§ **Task to complete**: Would you transcribe the whole listing exactly, minus its pictures?

§ **Recorded data**:
────────────────────────────────────────

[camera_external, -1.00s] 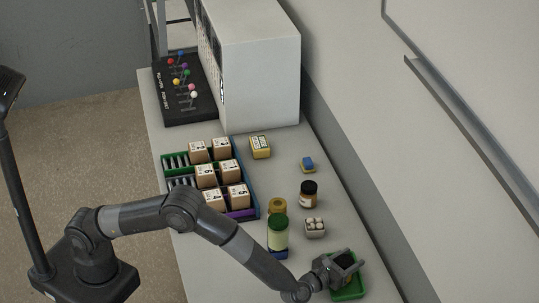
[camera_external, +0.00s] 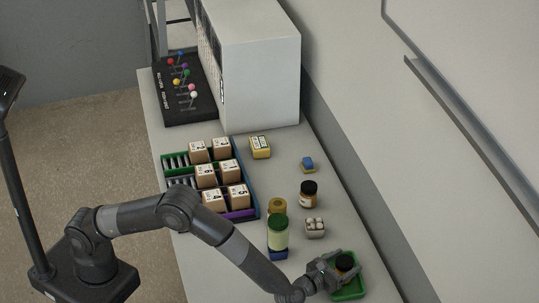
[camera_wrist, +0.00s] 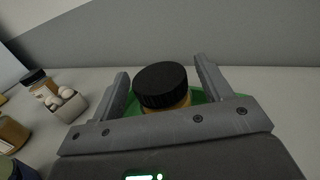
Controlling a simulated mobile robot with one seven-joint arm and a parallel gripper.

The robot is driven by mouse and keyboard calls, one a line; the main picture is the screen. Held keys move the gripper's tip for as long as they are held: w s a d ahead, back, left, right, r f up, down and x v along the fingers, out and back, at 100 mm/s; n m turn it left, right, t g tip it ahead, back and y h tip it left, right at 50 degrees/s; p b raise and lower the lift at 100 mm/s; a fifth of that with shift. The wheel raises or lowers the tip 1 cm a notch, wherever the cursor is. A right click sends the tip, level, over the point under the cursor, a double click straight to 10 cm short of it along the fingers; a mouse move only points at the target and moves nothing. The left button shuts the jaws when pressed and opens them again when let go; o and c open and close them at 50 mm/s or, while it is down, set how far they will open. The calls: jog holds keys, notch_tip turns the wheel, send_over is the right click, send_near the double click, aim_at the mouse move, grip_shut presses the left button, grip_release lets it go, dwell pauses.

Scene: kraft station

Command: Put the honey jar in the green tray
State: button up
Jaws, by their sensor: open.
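A black-lidded jar with an amber body (camera_wrist: 163,88), which looks like the honey jar, stands in the green tray; its dark lid (camera_external: 344,262) shows in the external view. The green tray (camera_external: 350,291) is at the near right end of the bench, and a bit of its green (camera_wrist: 199,97) shows behind the jar in the wrist view. My gripper (camera_external: 340,267) is open, with one finger on either side of the jar. Gaps show between the lid and both fingers (camera_wrist: 162,72). The jar's base is hidden.
A rack of numbered boxes (camera_external: 257,203) is farther left. A wall runs along the right.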

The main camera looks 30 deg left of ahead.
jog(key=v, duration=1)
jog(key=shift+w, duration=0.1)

────────────────────────────────────────

§ **Response to the exercise**:
[camera_external, -1.00s] 
[camera_external, +0.00s] 
[camera_wrist, +0.00s] 
Controlling a simulated mobile robot with one seven-joint arm and a parallel gripper.

The robot is driven by mouse and keyboard calls, one a line; the main picture is the screen. Held keys move the gripper's tip for as long as they are held: w s a d ahead, back, left, right, r f up, down and x v along the fingers, out and back, at 100 mm/s; n m turn it left, right, t g tip it ahead, back and y h tip it left, right at 50 degrees/s; p b raise and lower the lift at 100 mm/s; a fifth of that with shift. The wheel raises or lowers the tip 1 cm a notch, wherever the cursor is. A right click sends the tip, level, over the point under the cursor, a double click straight to 10 cm short of it along the fingers; a mouse move only points at the target and moves nothing. The left button shuts the jaws when pressed and opens them again when let go; o and c open and close them at 50 mm/s or, while it is down, set how far they will open. The calls: jog holds keys, notch_tip turns the wheel, send_over is the right click, send_near the double click, aim_at the mouse move, grip_shut presses the left button, grip_release lets it go, dwell pauses.

Scene: kraft station

Command: Put the honey jar in the green tray
State: button up
Jaws, by their sensor: open.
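A black-lidded jar with an amber body (camera_wrist: 163,88), which looks like the honey jar, stands in the green tray; its dark lid (camera_external: 344,262) shows in the external view. The green tray (camera_external: 350,291) is at the near right end of the bench, and a bit of its green (camera_wrist: 199,97) shows behind the jar in the wrist view. My gripper (camera_external: 340,267) is open, with one finger on either side of the jar. Gaps show between the lid and both fingers (camera_wrist: 162,72). The jar's base is hidden.
A rack of numbered boxes (camera_external: 257,203) is farther left. A wall runs along the right.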

The main camera looks 30 deg left of ahead.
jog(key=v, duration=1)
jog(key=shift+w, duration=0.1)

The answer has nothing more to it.